» TASK GOAL
Leave out the pictures; transcribe all else exactly.

________________

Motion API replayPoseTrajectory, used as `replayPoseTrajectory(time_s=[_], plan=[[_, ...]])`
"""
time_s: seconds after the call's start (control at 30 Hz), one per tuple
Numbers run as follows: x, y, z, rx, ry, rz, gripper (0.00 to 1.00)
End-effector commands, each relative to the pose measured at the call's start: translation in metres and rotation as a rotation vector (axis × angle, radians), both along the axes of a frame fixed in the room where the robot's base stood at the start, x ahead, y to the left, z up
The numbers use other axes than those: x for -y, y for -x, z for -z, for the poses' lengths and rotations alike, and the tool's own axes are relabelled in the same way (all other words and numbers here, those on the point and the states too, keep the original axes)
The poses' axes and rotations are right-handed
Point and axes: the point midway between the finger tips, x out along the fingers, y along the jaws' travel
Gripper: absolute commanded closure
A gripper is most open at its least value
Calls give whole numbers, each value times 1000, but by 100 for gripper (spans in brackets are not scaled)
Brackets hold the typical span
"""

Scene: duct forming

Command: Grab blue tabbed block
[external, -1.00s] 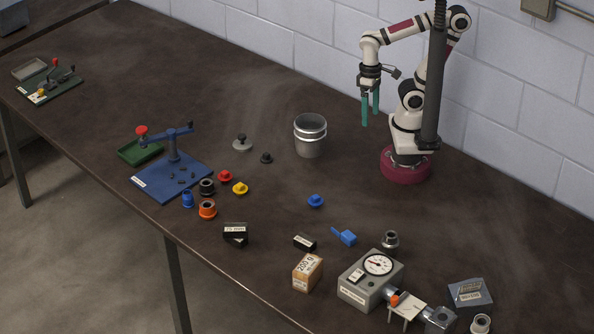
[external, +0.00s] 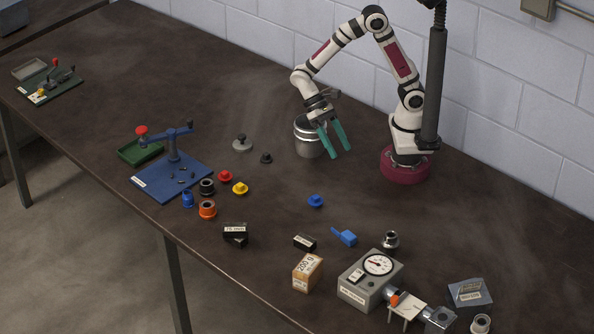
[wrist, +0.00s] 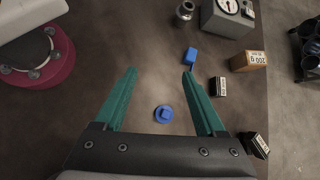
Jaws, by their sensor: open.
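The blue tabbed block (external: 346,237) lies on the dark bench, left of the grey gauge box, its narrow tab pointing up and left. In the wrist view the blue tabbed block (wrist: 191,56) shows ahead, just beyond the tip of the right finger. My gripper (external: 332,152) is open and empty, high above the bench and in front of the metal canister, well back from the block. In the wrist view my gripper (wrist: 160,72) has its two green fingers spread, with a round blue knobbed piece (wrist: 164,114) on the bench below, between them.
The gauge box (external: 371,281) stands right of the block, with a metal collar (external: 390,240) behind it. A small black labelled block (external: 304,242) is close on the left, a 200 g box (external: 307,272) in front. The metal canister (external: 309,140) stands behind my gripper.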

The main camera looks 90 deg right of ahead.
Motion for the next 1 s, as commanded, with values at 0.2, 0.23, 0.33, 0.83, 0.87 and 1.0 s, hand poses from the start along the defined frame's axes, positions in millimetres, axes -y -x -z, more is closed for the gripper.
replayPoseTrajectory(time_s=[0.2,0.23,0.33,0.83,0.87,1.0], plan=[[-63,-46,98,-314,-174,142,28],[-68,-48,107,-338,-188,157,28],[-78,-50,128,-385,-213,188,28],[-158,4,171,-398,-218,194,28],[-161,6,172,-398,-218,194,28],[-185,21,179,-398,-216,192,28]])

________________

» RESULT FOR THIS EXERCISE
Motion API replayPoseTrajectory, used as `replayPoseTrajectory(time_s=[_], plan=[[_, ...]])`
"""
time_s: seconds after the call's start (control at 30 Hz), one per tuple
Numbers run as follows: x, y, z, rx, ry, rz, gripper (0.00 to 1.00)
End-effector commands, each relative to the pose measured at the call's start: translation in metres and rotation as a rotation vector (axis × angle, radians), both along the axes of a frame fixed in the room where the robot's base stood at the start, x ahead, y to the left, z up
The numbers use other axes than those: x for -y, y for -x, z for -z, for the poses' lengths and rotations alike, and the tool's own axes are relabelled in the same way (all other words and numbers here, those on the point and the states too, keep the original axes)
The poses' axes and rotations are right-handed
Point and axes: the point midway between the finger tips, x out along the fingers, y along the jaws' travel
Gripper: absolute commanded closure
A gripper is most open at its least value
Calls give whole numbers, each value times 1000, but by 100 for gripper (spans in brackets are not scaled)
Brackets hold the typical span
"""

Scene: duct forming

Command: Grab blue tabbed block
[external, -1.00s] 
[external, +0.00s] 
[wrist, +0.00s] 
Jaws, by their sensor: open.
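The blue tabbed block (external: 346,237) lies on the dark bench, left of the grey gauge box, its narrow tab pointing up and left. In the wrist view the blue tabbed block (wrist: 191,56) shows ahead, just beyond the tip of the right finger. My gripper (external: 332,152) is open and empty, high above the bench and in front of the metal canister, well back from the block. In the wrist view my gripper (wrist: 160,72) has its two green fingers spread, with a round blue knobbed piece (wrist: 164,114) on the bench below, between them.
The gauge box (external: 371,281) stands right of the block, with a metal collar (external: 390,240) behind it. A small black labelled block (external: 304,242) is close on the left, a 200 g box (external: 307,272) in front. The metal canister (external: 309,140) stands behind my gripper.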

The main camera looks 90 deg right of ahead.
Motion for the next 1 s, as commanded, with values at 0.2, 0.23, 0.33, 0.83, 0.87 and 1.0 s, hand poses from the start along the defined frame's axes, positions in millimetres, axes -y -x -z, more is closed for the gripper.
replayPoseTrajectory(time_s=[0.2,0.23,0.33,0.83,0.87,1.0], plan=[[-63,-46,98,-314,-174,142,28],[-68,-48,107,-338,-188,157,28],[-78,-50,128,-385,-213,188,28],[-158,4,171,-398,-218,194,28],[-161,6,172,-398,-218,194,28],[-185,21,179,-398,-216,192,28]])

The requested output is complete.